What I really wanted to say was, "WHAT? YOU are still mad at HER? Dad had a phone conversation with an emotional, 16-year old, pregnant girl, telling her "It's okay. Give us your child. We'll tell her about you when the time is right." And that's all that the teary-eyed teenager had to cling to over the years. Oh, but wait. You don't know about that. Because Dad spoke to her behind your back so as not to cause you any stress. You guys have created your own mess. Now fucking deal with it! Not to mention that you yourself have admitted, 'Yes, Christina - I knew you would want to know about her and meet her.' That clearly indicates that you knew what I wanted and you still did the exact opposite of that. And not just when I was little. Not just when I was a wild, crazy teenager. For 11 years when I was a stable adult too! How does that play into the 'What's best for you' argument? I have never been an emotional wreck of a person. I don't have a life that teeters on the edge of some dark path. There was NO logical reason to not tell me I was adopted. There were only the emotional ones. You say, 'We did what was best for you,' but it just so happens that what you felt was best for me, was also best for you. Admit it! I know you love me but you were selfish too! And I completely forgive you for that! Do you not value that at all? Are my efforts completely unnoticed? You're really mad at bio-mom for telling me something that I would have wanted to know? Yeah, maybe she was a bit selfish in reaching out to me as well. But you want to be upset at her for atrocities that you will easily dismiss when it's you who commits them? You will stand with your, 'Don't judge me' button on your lapel while sitting in judgment of her? This is NUTS!

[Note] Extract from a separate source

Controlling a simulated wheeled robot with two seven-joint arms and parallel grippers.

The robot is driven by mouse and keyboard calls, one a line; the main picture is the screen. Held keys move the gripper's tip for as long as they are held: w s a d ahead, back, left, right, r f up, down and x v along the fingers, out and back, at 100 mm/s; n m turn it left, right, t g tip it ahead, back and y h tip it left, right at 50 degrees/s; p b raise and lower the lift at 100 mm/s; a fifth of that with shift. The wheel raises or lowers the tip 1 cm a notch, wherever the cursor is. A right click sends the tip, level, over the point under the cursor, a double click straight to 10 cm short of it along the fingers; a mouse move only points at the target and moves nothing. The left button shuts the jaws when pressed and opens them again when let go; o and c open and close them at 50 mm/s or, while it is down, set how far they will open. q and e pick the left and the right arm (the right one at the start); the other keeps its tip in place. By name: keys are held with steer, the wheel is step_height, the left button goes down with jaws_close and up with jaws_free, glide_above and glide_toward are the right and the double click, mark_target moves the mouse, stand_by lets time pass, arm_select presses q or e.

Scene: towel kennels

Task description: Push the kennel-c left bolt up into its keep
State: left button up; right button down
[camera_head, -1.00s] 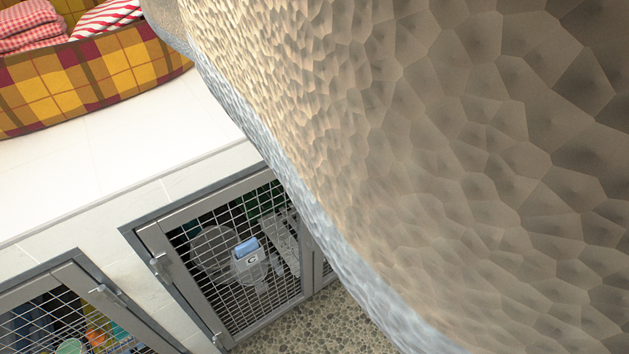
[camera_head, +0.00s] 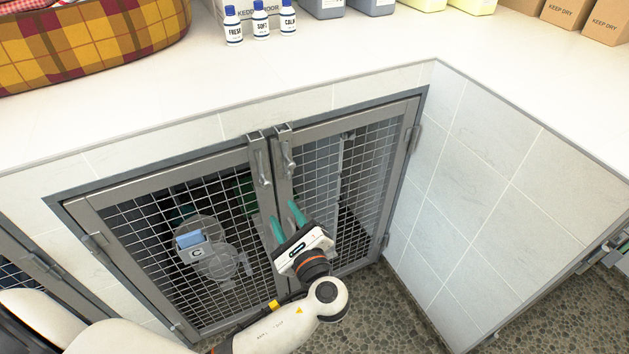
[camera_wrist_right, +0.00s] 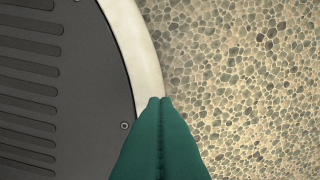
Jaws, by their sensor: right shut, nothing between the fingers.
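I cannot tell how far up the bolt sits. My left gripper (camera_head: 285,213) is open, its teal fingers pointing up below the bolts, apart from the left bolt. My right gripper (camera_wrist_right: 160,100) is shut and empty above the pebbled floor, seen only in the right wrist view.
A similar right bolt (camera_head: 287,160) sits close beside the left one. The counter (camera_head: 330,70) overhangs the doors and carries a plaid basket (camera_head: 90,40) and small bottles (camera_head: 260,20). A tiled wall (camera_head: 500,190) closes the right side. The floor (camera_head: 400,310) is clear in front.

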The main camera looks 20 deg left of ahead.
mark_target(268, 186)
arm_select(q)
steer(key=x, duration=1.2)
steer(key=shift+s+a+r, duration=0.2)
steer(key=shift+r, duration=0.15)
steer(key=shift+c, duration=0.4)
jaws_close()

I don't say this stuff. Because I don't want to be emotional and thoughtless. And what good would it do anyway? But I think I did an okay job of being clear about where I stood. I was proud of myself for being calm. I wasn't pacing in my office. I wasn't on the verge of tears. I wasn't feeling like my heart was going to pound out of my chest. I'm getting better. And to answer the question, "Why are you so stressed out when you talk to her about this?" It's because I'm so afraid of upsetting her. I've been conditioned to not upset her at all by my father. Plus it's a lot of work not getting emotional - saying what I want to say, but doing so calmly and not using harsh language like, "fuck off" can be tough. Or not bringing up crap from the past and saying something like, "Well, you lied about x, y & z over the years so how can I trust you now?" That stuff does little to promote real dialogue and I don't want to go there.

This is how the conversation ended:
M - I just can't face her. Not yet. I'm too upset over it still.

C - That's fine. I won't blame you for that. But if it's just sitting with her and meeting her that's difficult for you, what about this.... there's going to be plenty of people at the wedding you don't know. What if I just invite her and her daughter anyway and maybe they'll come. They will blend in with the rest of the crowd and you don't have to even acknowledge it. There won't be any difference in the course events whether she is there or not so you'll never know the difference. What about that?

M - [short pause] I think that could be fine.
So basically, what I did here was say, "Alright mom. You like sticking your head in the sand. Who am I to demand you pull it out? Let's just call it what it is and go with it." And that's that. So, I'll talk to bio-mom tonight on the phone and let her know about the situation. I'm sure it will make her feel a bit uncomfortable. Like me, she doesn't like ignoring the pink elephant in the room. She feels it's best to talk about it and get it over with. But my mom likes to play the pretend game. Whatever. I'm a little frustrated that I'm going to have to play this game with my mom for the rest of my life. What happens when Andrew & I have children? They will know bio-mom and they will know who she is to me. But will I have to tell them, "Now, let's not tell grandma that you know about bio-grandma because it will hurt her feelings"?? I cringe at the thought. I guess I'll just cross that bridge when I come to it.


  1. I'm really, really proud of you. Not only for bucking up and facing this situation, but also for HOW you faced it. You're right. It's sad; you're not supposed to be the mature voice in this conversation, but you are, and you always have been. I know a little bit about what that's like, and I know how difficult it is to find common ground with a person who insists on putting you in that position. But you did it - and without sacrificing your right to have your biomom at your wedding. It isn't ideal, and it does suck that your mom can't see this day is for you, not her, and that your desires are all that matter - but you have built a life with so many other reasonable, insightful, respectful, positive people & influences - I hope you can lean on that instead of getting caught in the web that was woven for you. I believe you already are...and I appreciate the good example.

    Sending love like always.

  2. I am so proud of you for being sensitive to both of the "mothers" in your life. I am also proud of you for not rolling over and letting your parents have it their way. (Wow that is something coming from a parent-type isn't it?) Although this isn't the ideal situation I do think it will let your bio-Mom have some closure. I know our whole lives we dream of seeing our daughters as a bride, and I think her dreams were even stronger because she never got to know you as a child. On the other side I do know how hard it is to be the mother of the bride, and how any extra stress can really hit you hard and you freely admit that stress is hard on your Mom. So...I am proud of you, this big step is now over...and on to more of the fun stuff of your wedding planning. I can't wait to see the pictures!

  3. Lisa - I appreciate the "mom" perspective. Although I have to say, it's quite varying. I get the, "I understand where your mom is coming from" lines. As well as the, "As a parent you do what will make your child happy, even if it doesn't make YOU happy" perspective. And it's great to hear from you especially because you know my parents. They can be a little complicated... you kinda have to know them to really understand.